WHAT THE TASK ASKS →
Write out the entire listing below exactly as it appears, minus any pictures.
****************************************
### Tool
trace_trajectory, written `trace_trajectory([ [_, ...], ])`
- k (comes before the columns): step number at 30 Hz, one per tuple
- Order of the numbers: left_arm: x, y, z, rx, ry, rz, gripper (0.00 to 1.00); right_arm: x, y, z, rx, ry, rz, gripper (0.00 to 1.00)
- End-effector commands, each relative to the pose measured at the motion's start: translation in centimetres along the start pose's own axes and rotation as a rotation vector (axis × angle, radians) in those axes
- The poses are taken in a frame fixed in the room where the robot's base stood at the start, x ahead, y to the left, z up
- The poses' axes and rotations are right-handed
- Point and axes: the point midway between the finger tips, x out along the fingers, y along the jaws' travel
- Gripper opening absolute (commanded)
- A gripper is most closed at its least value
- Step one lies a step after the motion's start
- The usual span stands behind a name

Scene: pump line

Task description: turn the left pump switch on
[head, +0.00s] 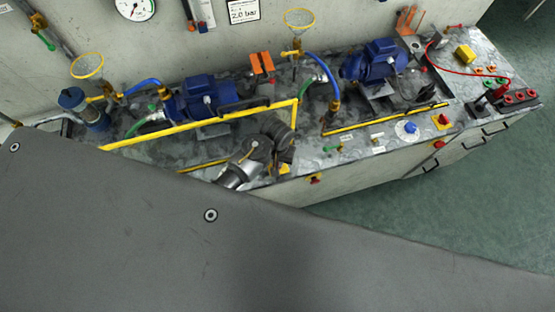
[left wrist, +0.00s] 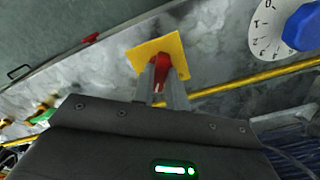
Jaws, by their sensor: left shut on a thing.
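The left pump switch is a red handle (left wrist: 160,68) on a square yellow plate (left wrist: 174,46), seen in the left wrist view. My left gripper (left wrist: 163,82) is shut on the red handle, one finger on each side. The fingers hide part of the handle, so its exact angle is hard to tell. In the head view my left gripper (head: 284,158) is over the bench's front edge, and only a bit of the yellow plate (head: 285,169) shows beside it. My right gripper is not in view.
A blue knob on a white dial (left wrist: 264,42) is close to the switch. Yellow pipes (head: 180,130) and the left blue pump (head: 205,95) stand behind my arm. Another red switch on a yellow plate (head: 441,122) is further right. A red button (head: 314,180) is on the bench front.

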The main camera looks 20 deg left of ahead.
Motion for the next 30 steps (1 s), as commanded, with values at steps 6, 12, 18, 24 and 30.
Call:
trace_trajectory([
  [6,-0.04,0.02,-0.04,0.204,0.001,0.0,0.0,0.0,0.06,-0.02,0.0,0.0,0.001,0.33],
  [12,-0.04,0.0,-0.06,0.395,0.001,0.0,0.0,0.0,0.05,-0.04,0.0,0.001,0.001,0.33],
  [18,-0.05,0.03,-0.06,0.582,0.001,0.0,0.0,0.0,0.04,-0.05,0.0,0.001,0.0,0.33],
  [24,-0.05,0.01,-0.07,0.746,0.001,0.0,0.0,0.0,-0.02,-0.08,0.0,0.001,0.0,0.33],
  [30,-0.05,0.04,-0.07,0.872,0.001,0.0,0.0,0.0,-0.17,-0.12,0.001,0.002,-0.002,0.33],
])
****************************************
EXPECTED ANSWER →
### Tool
trace_trajectory, written `trace_trajectory([ [_, ...], ])`
- k (comes before the columns): step number at 30 Hz, one per tuple
- Order of the numbers: left_arm: x, y, z, rx, ry, rz, gripper (0.00 to 1.00); right_arm: x, y, z, rx, ry, rz, gripper (0.00 to 1.00)
- End-effector commands, each relative to the pose measured at the motion's start: translation in centimetres along the start pose's own axes and rotation as a rotation vector (axis × angle, radians) in those axes
- The poses are taken in a frame fixed in the room where the robot's base stood at the start, x ahead, y to the left, z up
- The poses' axes and rotations are right-handed
- Point and axes: the point midway between the finger tips, x out along the fingers, y along the jaws' travel
- Gripper opening absolute (commanded)
- A gripper is most closed at its least value
- Step one lies a step after the motion's start
- The usual span stands behind a name

Scene: pump line

Task description: turn the left pump switch on
[head, +0.00s] 
[left wrist, +0.00s] 
Jaws, by their sensor: left shut on a thing.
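The left pump switch is a red handle (left wrist: 160,68) on a square yellow plate (left wrist: 174,46), seen in the left wrist view. My left gripper (left wrist: 163,82) is shut on the red handle, one finger on each side. The fingers hide part of the handle, so its exact angle is hard to tell. In the head view my left gripper (head: 284,158) is over the bench's front edge, and only a bit of the yellow plate (head: 285,169) shows beside it. My right gripper is not in view.
A blue knob on a white dial (left wrist: 264,42) is close to the switch. Yellow pipes (head: 180,130) and the left blue pump (head: 205,95) stand behind my arm. Another red switch on a yellow plate (head: 441,122) is further right. A red button (head: 314,180) is on the bench front.

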The main camera looks 20 deg left of ahead.
Motion for the next 30 steps (1 s), as commanded, with values at steps 6, 12, 18, 24 and 30.
Call:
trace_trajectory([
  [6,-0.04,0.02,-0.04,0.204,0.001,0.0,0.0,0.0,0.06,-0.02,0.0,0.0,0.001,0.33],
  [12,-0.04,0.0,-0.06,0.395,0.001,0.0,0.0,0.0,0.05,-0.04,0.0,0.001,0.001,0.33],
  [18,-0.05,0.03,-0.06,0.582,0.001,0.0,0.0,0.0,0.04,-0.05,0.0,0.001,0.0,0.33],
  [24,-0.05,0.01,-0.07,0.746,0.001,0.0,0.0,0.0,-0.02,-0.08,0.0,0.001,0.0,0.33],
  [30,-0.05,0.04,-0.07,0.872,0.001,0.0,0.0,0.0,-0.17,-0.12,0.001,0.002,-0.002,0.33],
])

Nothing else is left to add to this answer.